While on vacation at Strasbourg in the summer of 1914, he was drafted into the German army, by a circumstance of boundaries. He was wounded at Verdun and discharged after the armistice at the age of twenty-six.
In 1920 he resumed his musical activities as a student of Carl Flesch in Berlin and as concertmaster of the Strasbourg Orchestra. Next he went to Leipzig where for eight years he was concertmaster of the Gewandhaus Orchestra under Wilhelm Furtwangler and Bruno Walter.
In order to retain his French identity, he left Leipzig in 1932 and settled in Paris where he had the opportunity to conduct concerts of the Straram Orchestra. He founded the Orchestra Symphonique de Paris that same season and was also guest conductor of the Lamoureux Orchestra. Soon he began the round of guest engagements which have made him a world traveler. In 1937 he succeeded Philippe Gaubert as con?ductor of the Paris Conservatory Orchestra, the position he held through the second war period.
In 1939 Munch accepted his first invitation to conduct in the United States but because of travel difficulties he did not visit the United States until 1946. He conducted the Boston Symphony Orchestra as guest on December 27 of that year, and a month later he made the first of numerous appearances with the New York Philharmonic.
Doctor Munch was engaged in the spring of 1948 to succeed Doctor Serge Koussevitzky as Music Director of the Boston Symphony Orchestra beginning with the season of 1949-SO. Meanwhile, in the autumn of 1948, he made a transcontinental tour of the United States with the Orchestre National de la Radiodiffusion Francaise, the French national broadcasting orchestra of which he was conductor. By commission of his Government, which has since made him a Commander of the Legion of Honor, he led every concert of this extensive tour, including his first appearance in Ann Arbor.

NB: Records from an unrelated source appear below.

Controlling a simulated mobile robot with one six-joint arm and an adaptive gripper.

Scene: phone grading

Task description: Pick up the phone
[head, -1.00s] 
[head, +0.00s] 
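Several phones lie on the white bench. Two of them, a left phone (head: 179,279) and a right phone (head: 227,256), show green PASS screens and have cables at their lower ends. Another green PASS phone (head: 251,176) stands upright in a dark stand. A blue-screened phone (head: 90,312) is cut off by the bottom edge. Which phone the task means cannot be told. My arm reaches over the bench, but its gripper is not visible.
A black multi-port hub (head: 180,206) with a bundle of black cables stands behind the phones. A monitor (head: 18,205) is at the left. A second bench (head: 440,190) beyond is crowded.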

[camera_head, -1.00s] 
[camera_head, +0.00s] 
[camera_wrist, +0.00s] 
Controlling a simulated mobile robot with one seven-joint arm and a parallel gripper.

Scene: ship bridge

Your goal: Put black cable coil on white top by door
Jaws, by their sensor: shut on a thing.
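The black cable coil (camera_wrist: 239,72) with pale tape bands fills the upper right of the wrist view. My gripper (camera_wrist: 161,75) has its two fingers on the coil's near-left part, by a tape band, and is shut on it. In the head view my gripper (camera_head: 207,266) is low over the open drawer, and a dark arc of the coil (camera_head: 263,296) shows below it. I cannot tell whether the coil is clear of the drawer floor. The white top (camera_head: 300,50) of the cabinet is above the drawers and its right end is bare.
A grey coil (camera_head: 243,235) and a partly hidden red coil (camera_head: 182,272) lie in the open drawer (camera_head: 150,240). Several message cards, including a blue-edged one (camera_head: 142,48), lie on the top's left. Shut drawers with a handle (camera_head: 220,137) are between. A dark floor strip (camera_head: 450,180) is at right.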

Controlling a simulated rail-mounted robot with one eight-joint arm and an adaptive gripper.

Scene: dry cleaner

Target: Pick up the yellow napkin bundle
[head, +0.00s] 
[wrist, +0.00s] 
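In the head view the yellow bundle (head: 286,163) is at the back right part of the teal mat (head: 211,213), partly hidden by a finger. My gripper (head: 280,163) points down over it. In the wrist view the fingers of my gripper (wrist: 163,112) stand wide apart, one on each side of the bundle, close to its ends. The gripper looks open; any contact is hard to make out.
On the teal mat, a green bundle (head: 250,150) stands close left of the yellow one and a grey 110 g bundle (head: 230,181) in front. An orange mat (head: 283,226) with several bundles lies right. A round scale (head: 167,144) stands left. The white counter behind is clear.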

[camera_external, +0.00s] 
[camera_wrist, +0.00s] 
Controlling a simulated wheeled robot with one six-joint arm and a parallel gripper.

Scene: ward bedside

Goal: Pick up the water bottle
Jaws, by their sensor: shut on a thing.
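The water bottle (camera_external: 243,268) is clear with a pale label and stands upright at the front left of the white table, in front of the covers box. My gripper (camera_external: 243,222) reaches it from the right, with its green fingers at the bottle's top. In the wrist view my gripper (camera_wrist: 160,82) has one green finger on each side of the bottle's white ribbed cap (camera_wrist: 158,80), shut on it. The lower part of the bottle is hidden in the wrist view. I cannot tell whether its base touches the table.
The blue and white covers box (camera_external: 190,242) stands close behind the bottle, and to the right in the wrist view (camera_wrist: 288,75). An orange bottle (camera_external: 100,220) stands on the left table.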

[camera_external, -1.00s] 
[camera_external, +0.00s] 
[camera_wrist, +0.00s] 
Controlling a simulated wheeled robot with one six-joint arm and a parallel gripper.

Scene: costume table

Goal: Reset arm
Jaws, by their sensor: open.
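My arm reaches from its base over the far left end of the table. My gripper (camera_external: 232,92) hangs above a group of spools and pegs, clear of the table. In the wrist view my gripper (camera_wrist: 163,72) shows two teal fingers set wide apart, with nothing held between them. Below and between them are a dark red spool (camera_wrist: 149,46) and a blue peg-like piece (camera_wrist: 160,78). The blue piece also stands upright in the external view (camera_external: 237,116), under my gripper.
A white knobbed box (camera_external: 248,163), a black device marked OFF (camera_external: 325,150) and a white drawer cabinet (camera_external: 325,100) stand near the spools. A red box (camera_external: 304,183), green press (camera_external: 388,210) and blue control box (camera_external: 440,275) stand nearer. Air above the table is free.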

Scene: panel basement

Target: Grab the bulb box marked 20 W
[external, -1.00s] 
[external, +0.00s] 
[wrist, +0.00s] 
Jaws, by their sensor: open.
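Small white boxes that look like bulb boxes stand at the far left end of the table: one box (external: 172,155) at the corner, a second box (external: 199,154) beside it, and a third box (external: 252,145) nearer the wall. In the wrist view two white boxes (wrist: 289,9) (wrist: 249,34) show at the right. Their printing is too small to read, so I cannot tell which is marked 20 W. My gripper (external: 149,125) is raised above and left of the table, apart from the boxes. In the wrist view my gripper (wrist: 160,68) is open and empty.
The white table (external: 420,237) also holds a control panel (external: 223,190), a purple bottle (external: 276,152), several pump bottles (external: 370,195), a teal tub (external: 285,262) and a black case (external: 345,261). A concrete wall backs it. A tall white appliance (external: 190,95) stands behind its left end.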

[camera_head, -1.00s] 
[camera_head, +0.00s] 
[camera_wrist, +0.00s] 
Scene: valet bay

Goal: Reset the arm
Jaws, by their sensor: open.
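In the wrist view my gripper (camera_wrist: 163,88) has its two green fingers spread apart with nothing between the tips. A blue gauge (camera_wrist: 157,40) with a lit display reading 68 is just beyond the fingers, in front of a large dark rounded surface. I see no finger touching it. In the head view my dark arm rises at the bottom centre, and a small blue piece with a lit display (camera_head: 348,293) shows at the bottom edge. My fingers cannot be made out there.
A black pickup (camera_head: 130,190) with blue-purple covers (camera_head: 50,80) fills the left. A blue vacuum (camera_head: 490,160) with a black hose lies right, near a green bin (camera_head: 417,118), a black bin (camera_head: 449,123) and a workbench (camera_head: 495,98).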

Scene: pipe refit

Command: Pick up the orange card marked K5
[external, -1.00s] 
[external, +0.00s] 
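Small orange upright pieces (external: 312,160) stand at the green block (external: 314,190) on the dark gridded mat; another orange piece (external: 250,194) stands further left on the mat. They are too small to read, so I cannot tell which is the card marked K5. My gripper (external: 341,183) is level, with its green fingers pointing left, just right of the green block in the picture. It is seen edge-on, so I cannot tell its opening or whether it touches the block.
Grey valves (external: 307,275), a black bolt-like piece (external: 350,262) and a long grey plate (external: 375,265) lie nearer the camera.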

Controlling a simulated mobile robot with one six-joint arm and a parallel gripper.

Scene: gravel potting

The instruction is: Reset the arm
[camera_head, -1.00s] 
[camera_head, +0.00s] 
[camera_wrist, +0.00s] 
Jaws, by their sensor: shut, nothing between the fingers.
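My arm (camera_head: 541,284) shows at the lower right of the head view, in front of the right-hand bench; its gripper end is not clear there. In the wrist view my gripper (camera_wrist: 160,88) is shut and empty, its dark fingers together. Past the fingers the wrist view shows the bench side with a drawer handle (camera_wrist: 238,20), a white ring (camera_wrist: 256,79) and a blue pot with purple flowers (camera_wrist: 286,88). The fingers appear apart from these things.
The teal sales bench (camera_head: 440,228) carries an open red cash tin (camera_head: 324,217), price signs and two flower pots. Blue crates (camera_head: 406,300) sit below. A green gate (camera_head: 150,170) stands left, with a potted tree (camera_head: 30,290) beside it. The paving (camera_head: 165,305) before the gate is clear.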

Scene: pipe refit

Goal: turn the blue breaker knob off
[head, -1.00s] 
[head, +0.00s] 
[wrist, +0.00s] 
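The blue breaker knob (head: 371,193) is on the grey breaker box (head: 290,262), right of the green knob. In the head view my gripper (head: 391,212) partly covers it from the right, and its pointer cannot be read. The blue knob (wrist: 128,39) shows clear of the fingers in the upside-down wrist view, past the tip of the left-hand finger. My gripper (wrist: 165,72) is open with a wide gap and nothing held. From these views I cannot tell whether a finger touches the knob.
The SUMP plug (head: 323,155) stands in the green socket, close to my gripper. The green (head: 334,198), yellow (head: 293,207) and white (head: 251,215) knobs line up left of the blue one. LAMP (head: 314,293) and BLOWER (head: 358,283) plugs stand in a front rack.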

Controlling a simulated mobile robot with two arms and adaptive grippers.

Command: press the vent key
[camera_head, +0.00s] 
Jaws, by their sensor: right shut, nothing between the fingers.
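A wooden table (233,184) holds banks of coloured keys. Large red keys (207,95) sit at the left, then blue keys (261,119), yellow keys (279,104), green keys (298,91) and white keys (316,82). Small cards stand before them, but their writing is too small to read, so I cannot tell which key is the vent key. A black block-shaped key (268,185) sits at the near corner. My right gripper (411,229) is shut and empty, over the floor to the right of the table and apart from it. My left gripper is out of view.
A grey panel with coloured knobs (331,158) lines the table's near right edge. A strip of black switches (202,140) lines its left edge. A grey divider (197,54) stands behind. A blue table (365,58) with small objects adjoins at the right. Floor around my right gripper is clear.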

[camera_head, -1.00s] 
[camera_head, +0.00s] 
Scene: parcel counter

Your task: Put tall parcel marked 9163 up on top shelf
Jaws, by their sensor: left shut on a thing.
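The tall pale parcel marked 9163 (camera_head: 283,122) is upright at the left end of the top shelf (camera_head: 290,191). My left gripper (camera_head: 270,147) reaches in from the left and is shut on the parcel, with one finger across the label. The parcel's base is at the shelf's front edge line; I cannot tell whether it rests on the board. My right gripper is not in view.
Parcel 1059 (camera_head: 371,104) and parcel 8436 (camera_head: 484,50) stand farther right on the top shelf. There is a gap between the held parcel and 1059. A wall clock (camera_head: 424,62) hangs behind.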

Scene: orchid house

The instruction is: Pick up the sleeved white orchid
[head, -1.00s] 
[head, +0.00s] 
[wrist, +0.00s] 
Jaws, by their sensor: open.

Doctor Munch thus came to the Boston Symphony Orchestra with worldwide experience and success, a musician of deep-rooted culture attained in those centers where the music of the Old World was created and developed. When time permits, Doctor Munch still guest conducts the leading orchestras abroad. In May, 1952, he took the Boston Symphony Orchestra on its first tour of Europe, and in the spring of 1953 he and the Orchestra toured to the West Coast. The second European tour, in 1956, included the first visit of a western orchestra to Russia. In the spring of 1960 he introduced the Orchestra to Japan and other countries in the Far East, extending to Australia.
Charles Munch is a man of adventure and action, tied to the demands of one of the most exacting of professions. In a world of complexity, sophistication, vanity, and severity he remains simple, modest, gentle, and warm. These are the qualities that make him respected by his associates and loved by his friends.